I recently found myself in the market for a Windows-based notebook computer. This led to the single most unpleasant consumer experience of my life. If I had not been absolutely dedicated to the task of purchasing a particular type of mobile computer (a “tablet”) I would have given up early on and, well, bought a Mac instead.
Right off the bat I’d like to clarify that I’m not commenting on Windows PCs in general here. I’ll write that column once my new machine arrives and I’ve had time to play with it.
No, this is a column about the pain and agony one must endure to research and purchase a new Windows-based laptop computer on the web.
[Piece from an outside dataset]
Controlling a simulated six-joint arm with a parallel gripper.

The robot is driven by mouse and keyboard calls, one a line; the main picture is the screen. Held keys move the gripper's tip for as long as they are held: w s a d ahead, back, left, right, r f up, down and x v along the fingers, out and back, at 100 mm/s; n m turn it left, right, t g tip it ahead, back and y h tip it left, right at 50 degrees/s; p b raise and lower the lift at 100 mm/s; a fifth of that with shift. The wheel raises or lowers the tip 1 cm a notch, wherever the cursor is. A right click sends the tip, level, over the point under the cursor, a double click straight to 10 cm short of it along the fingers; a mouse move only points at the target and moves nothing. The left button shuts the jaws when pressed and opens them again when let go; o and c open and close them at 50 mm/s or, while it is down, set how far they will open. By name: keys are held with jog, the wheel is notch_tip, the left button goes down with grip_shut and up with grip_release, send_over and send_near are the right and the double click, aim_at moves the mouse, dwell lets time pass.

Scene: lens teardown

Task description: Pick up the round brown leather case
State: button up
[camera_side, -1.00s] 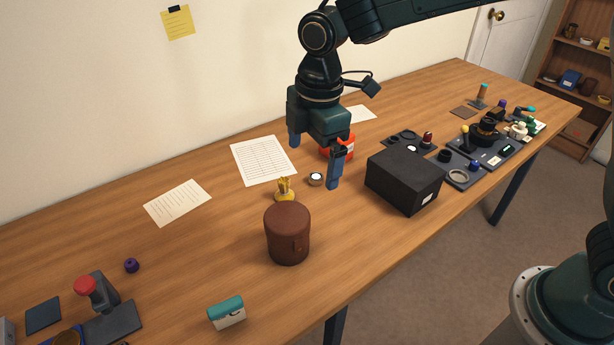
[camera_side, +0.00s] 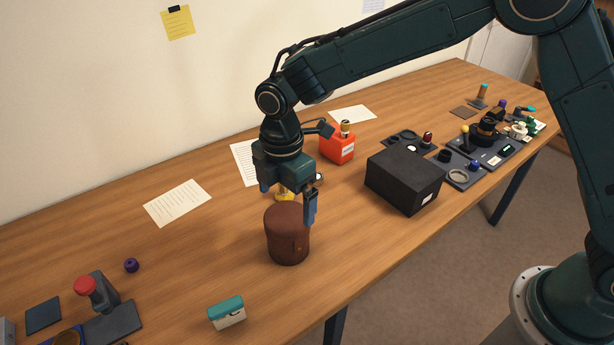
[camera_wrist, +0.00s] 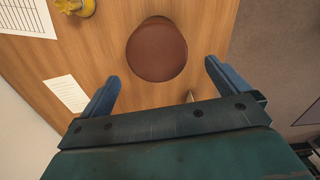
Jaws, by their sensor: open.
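The round brown leather case (camera_side: 287,236) stands upright on the wooden table in the side view. In the wrist view its round lid (camera_wrist: 157,50) shows from above, just beyond the fingertips and between their lines. My gripper (camera_side: 288,204) is open and empty, with blue fingers spread wide. In the side view it hangs above and behind the case, one finger overlapping the case's upper right edge. In the wrist view my gripper (camera_wrist: 162,82) has one finger on each side, apart from the case. Whether a finger touches the case cannot be told from the side view.
A yellow object (camera_side: 284,194) stands close behind the case, partly hidden. A black box (camera_side: 404,180) and a red-orange container (camera_side: 337,146) are to the right. A teal-topped small box (camera_side: 227,313) lies in front. The table left of the case is mostly clear.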

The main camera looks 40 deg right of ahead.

And I’m not exaggerating, it is truly a torture par excellence.
Even for a geek like me, purchasing a PC required a high level of sustained commitment and dedicated research. I estimate that I invested about 30 hours in this fool’s errand.
Early-on I narrowed my scope to three brands: Fujitsu, Toshiba, and Lenovo. (Lenovo bought IBM’s PC business a few years back, so they are really Big Blue in disguise.) Even with the limitations of exploring and comparing just three companies’ products, however, the complexity of choice and configuration was often overwhelming.
I found that there are three key areas that negatively impact the Windows PC buying experience: overwhelming configuration options, inconsistent information, and complex terminology.
Consider what it’s like to buy a new television or stove. You’re offered what a manufacturer figures is the best technological configuration, period. Why should buying a computer be any more complex, really, when most people perform the same basic tasks: email, web, and music?
Probably because of the company’s background in a wide variety of consumer electronics, Sony sells computers in this fashion. They offer absolutely no configuration options on their excellent line of Vaio PCs. I like that. Unfortunately, Sony doesn’t offer a tablet PC.
Then there’s Lenovo. On one web page they offer over 120 configuration options for a single notebook computer. This long list of generally indecipherable technical jargon is bad enough, but the company seems to have made a conscious decision to design the page to be as user-unfriendly as possible. Composed of a garish colour scheme and eye-crampingly tiny text, it’s a page that only a die-hard geek could love (though I suppose that’s the intent).
All of the manufacturers’ web sites I visited were extremely inconsistent with the quality of their information. The Toshiba Canada web site promised features that are only available in US models. The Fujitsu web site sported specifications that were for very old and discontinued models. The Lenovo web site promised Vista pre-installed when, in fact, that wasn’t the case at all.
After a very brief time with these sites I learned that I couldn’t trust them. To counter the misinformation being spread by the manufacturers, I ended up spending countless hours in web forums to find out what new buyers were actually finding in their boxes. Telephone sales staff, I should add, were no help. They typically reviewed the same web sites I had access to when fielding my questions.
Finally, one thing quickly became clear to me during my extended time as a prospective PC buyer: you gotta be a geek. The amount of deep technical knowledge required to make configuration decisions was just too much for Joe Consumer.
On Fujitsu’s web site they want you to choose between XGA and SXGA displays during the purchase process, and they expect you actually know the difference. (These are just two different screen resolutions.)
Toshiba thinks you know what “i.Link IEEE-1394” means. (It’s Firewire in layperson’s terminology, but that still doesn’t mean much to most people.)
Lenovo expects you to choose not just the size of your memory modules, but also their speed. (Is the difference between 667 MHz and 533 MHz that big a deal?)
I have three pieces of advice to offer most PC manufacturers if they want to improve their online commerce services for consumers: verify and manage the information you publish, strictly limit the configuration options, and speak English (or French, as the case may be) instead of Geek. Web site beautification wouldn’t hurt, either.